1) Eine ungewisse Zukunft: Wenn wir schon kaum in der Lage sind, die Gemeingüter der Gegenwart gleich zu verteilen bzw. zu nutzen und zu schützen, wie können wir dann mit den Gemeingütern einer Zukunft, die weit entfernt und unglaublich komplex ist, sorgsam umgehen? Informationen allein helfen hier nicht weiter.

2) Die Komplexität menschlichen Handelns: Handlungsoptionen von Menschen werden überwiegend durch emotionale und andere psychologische Faktoren gesteuert.

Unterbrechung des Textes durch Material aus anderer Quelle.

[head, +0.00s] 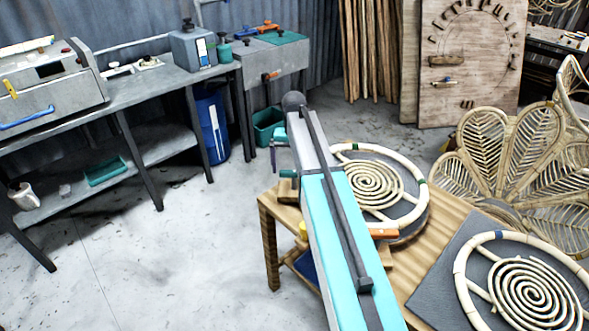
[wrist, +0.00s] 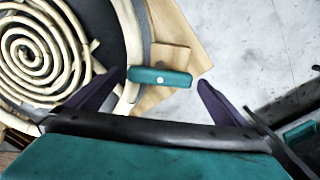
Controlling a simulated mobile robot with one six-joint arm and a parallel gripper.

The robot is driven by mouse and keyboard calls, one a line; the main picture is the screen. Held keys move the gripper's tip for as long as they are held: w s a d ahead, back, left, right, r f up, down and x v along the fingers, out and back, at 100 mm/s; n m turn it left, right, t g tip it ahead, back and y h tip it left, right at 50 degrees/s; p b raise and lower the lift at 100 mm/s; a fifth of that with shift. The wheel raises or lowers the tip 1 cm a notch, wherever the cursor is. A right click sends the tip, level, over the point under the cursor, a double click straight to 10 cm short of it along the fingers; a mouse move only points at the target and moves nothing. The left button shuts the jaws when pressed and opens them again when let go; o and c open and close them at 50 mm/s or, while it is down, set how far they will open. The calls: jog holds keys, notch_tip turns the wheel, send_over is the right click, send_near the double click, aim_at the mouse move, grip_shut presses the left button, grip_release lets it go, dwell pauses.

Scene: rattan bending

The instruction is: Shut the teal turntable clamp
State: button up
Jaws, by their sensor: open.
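The teal turntable clamp (wrist: 160,77) shows in the wrist view as a short teal bar handle with a pale pin in its middle. It sits by a wooden block (wrist: 172,57) at the turntable's edge. My gripper (wrist: 162,84) is open, with one dark finger on each side of the handle and visible gaps between. In the head view, a teal end of the clamp (head: 287,173) shows left of my arm. The turntable (head: 408,209) carries a rattan ring and spiral. An orange clamp (head: 384,234) is at its near edge. My arm hides part of the turntable.
The wooden table (head: 268,222) holds the turntable. A grey mat (head: 446,270) with a second rattan spiral (head: 530,292) lies at its right. A rattan fan back (head: 508,150) stands behind. Workbenches line the left wall, with a teal bin (head: 268,124) on the floor. The floor (head: 170,250) at left is clear.

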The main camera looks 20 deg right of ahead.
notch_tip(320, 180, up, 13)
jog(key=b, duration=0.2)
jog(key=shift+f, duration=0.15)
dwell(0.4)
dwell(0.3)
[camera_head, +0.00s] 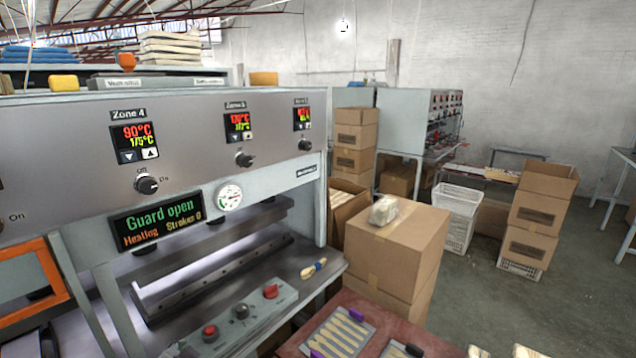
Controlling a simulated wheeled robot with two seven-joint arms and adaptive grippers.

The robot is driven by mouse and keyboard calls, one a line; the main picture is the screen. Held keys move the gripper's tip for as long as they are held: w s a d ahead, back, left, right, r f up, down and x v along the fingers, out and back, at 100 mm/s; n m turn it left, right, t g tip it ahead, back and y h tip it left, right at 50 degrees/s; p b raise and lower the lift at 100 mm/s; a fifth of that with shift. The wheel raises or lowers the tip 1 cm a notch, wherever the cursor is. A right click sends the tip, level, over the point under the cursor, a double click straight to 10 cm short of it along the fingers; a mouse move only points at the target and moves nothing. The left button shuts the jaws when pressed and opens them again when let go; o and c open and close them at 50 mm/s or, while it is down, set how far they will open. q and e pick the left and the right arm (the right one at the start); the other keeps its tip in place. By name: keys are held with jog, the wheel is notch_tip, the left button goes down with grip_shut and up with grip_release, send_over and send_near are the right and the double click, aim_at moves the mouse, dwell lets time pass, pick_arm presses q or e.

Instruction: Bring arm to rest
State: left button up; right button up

Von daher verwundert es nicht, dass es immer noch viele abstruse Theorien zu den Ursachen und den Folgen des Klimawandels gibt und zukünftig geben wird. Geglaubt wird, was in die bereits vorhandenen Glaubenswelten und Kontexte von Einzelnen und von sich gegenseitig verstärkenden Gruppen passt.

Von daher muss jede Kommunikation zum Thema Klimawandel mit den subjektiven Theorien der jeweiligen Akteure beginnen und diese mit den aktuellen objektiven wissenschaftlichen Erkenntnissen immer wieder neu synthetisieren. Handlungsabsichten und Handlungsmöglichkeiten müssen in Einklang gebracht werden mit Handlungserfolgen. Leitfrage ist: Wie wird klimagerechtes Handeln als sinnvoll erachtet und wie möglich gemacht?  Nicht allein durch die Fixierung auf Konsumgüter und Technikgläubigkeit, sondern durch individuelle Gestaltungsoptionen einer nachhaltigen Lebensweise.

Die Psychologie des Klimawandels und die Soziologie einer klimagerechten Nachhaltigkeitskultur sind erst in Ansätzen geschrieben worden und harren ihrer Vervollständigung. Darüber soll in kommenden Beiträgen ausführlicher berichtet werden.